The second floor stairhall is paneled to plate-rail level with raised-field paneling with chrysanthemum-pattern anaglypta above.  The stair continues to the third level, terminating in a balustrade and spindle screen that circle the opening.  The stairhall, like the east and west chambers, contains a large skylight (now closed in) that would have provided natural lighting in the hallway.

Alterations to the major decorative and functional aspects of the house subsequent to Warren's ownership have been minimal.  Only the service areas of the ground floor, in the attics, and in the upper levels of the wings have been updated; those spaces have been converted to academic offices.
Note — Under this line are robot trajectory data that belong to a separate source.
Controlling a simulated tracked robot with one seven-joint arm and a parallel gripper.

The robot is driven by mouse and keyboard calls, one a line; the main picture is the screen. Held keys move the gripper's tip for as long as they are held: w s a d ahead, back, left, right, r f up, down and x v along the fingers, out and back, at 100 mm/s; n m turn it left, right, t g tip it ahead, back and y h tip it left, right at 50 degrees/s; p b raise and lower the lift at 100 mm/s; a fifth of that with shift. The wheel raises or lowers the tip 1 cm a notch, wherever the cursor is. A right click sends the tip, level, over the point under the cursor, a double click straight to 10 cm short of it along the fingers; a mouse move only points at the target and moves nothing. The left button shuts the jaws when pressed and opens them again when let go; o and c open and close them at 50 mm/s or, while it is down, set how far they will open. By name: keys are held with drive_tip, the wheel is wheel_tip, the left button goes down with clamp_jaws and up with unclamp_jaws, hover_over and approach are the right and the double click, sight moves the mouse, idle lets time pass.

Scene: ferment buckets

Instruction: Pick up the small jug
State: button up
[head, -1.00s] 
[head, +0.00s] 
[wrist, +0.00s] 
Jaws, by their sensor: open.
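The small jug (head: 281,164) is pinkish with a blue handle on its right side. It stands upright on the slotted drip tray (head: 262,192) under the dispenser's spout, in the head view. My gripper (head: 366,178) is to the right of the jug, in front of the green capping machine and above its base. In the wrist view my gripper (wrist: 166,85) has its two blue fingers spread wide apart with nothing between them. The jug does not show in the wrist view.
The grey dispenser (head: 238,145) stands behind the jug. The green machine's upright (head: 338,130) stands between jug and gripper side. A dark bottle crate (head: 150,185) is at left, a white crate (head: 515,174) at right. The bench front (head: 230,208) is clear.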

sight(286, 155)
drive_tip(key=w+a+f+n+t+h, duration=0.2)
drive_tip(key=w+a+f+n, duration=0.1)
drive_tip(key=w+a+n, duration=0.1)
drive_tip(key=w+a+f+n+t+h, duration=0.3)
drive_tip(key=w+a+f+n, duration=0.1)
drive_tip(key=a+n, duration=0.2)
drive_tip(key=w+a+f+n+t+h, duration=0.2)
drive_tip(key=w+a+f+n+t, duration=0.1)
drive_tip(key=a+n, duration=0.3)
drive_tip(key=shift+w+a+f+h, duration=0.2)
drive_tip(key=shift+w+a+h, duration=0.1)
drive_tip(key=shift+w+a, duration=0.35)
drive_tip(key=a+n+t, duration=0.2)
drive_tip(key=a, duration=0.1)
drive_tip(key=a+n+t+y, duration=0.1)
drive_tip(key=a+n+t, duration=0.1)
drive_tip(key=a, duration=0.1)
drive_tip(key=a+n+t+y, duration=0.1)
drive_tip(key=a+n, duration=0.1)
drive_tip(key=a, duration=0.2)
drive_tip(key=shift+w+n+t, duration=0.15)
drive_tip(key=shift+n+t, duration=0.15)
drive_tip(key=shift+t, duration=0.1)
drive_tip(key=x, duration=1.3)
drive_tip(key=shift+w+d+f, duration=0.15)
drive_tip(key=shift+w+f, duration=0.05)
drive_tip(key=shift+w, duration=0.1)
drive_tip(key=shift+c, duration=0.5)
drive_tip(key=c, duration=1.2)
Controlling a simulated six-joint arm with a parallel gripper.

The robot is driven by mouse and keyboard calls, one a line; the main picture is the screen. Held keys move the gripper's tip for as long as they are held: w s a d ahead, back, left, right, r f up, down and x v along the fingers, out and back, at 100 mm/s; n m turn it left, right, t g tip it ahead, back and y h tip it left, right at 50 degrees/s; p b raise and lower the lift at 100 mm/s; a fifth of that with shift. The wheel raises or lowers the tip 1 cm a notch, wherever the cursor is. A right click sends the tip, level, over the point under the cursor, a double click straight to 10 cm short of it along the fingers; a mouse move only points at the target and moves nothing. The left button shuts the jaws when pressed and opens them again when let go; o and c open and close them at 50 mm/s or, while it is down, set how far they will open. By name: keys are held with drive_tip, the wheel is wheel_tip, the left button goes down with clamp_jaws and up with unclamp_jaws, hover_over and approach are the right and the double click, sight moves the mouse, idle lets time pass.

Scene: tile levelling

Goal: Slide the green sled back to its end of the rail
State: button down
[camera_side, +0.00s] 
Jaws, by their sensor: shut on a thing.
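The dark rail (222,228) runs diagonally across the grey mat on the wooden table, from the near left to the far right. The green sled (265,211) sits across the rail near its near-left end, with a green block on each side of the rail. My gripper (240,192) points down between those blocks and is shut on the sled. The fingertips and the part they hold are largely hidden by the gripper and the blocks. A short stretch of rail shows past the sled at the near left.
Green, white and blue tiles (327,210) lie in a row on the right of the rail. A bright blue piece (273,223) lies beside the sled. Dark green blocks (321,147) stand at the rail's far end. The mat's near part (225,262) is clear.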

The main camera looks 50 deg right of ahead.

The Beck-Warren House is significant under criterion B of the National Register for its associations with two prominent 19th-century academic figures, Charles Beck, University Professor of Latin, and Henry Clarke Warren, a pioneering Sanskrit scholar.  It is significant under criterion C as an embodiment of the distinctive characteristics of the Greek Revival style with significant alterations in the Colonial Revival style.  It is also significant for the manner in which it was adapted for the use of a disabled owner, Henry Warren.  The Beck-Warren House possesses integrity of design, materials, workmanship, feeling and association.  Despite having been moved in 1900, the house also retains integrity of location, since it remains on its original lot.